YOUR OBJECTIVE
Extract all data as written.

-- start --

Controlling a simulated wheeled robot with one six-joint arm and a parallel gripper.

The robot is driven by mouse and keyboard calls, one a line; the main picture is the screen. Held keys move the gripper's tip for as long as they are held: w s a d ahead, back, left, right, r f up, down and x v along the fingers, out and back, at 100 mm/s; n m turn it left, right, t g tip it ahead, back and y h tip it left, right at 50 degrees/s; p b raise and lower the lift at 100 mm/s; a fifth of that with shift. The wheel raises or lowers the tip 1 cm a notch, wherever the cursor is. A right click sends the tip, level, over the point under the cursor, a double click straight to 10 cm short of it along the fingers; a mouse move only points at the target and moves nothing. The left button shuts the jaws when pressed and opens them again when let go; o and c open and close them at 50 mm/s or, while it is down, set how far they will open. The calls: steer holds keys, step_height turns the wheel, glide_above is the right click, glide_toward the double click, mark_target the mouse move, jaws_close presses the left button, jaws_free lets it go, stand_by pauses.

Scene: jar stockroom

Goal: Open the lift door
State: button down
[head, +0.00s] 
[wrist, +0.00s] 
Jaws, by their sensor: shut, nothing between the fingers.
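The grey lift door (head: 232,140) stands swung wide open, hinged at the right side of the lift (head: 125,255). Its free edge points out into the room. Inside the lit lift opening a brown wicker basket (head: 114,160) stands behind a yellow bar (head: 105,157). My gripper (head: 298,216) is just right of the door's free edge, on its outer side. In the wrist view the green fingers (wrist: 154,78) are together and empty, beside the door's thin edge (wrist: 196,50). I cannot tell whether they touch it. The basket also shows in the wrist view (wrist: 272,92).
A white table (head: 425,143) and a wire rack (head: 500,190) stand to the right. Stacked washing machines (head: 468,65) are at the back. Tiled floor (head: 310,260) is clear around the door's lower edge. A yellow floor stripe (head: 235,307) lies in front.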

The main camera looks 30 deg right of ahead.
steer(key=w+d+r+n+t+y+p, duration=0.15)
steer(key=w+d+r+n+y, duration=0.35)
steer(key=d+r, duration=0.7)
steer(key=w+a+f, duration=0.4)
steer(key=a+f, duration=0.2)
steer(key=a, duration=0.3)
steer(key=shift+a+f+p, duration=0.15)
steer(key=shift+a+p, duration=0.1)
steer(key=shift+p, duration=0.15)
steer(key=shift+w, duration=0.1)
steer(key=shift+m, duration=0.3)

-- end --

EXERCISE OUTPUT
Controlling a simulated wheeled robot with one six-joint arm and a parallel gripper.

The robot is driven by mouse and keyboard calls, one a line; the main picture is the screen. Held keys move the gripper's tip for as long as they are held: w s a d ahead, back, left, right, r f up, down and x v along the fingers, out and back, at 100 mm/s; n m turn it left, right, t g tip it ahead, back and y h tip it left, right at 50 degrees/s; p b raise and lower the lift at 100 mm/s; a fifth of that with shift. The wheel raises or lowers the tip 1 cm a notch, wherever the cursor is. A right click sends the tip, level, over the point under the cursor, a double click straight to 10 cm short of it along the fingers; a mouse move only points at the target and moves nothing. The left button shuts the jaws when pressed and opens them again when let go; o and c open and close them at 50 mm/s or, while it is down, set how far they will open. The calls: steer holds keys, step_height turns the wheel, glide_above is the right click, glide_toward the double click, mark_target the mouse move, jaws_close presses the left button, jaws_free lets it go, stand_by pauses.

Scene: jar stockroom

Goal: Open the lift door
State: button down
[head, +0.00s] 
[wrist, +0.00s] 
Jaws, by their sensor: shut, nothing between the fingers.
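The grey lift door (head: 232,140) stands swung wide open, hinged at the right side of the lift (head: 125,255). Its free edge points out into the room. Inside the lit lift opening a brown wicker basket (head: 114,160) stands behind a yellow bar (head: 105,157). My gripper (head: 298,216) is just right of the door's free edge, on its outer side. In the wrist view the green fingers (wrist: 154,78) are together and empty, beside the door's thin edge (wrist: 196,50). I cannot tell whether they touch it. The basket also shows in the wrist view (wrist: 272,92).
A white table (head: 425,143) and a wire rack (head: 500,190) stand to the right. Stacked washing machines (head: 468,65) are at the back. Tiled floor (head: 310,260) is clear around the door's lower edge. A yellow floor stripe (head: 235,307) lies in front.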

The main camera looks 30 deg right of ahead.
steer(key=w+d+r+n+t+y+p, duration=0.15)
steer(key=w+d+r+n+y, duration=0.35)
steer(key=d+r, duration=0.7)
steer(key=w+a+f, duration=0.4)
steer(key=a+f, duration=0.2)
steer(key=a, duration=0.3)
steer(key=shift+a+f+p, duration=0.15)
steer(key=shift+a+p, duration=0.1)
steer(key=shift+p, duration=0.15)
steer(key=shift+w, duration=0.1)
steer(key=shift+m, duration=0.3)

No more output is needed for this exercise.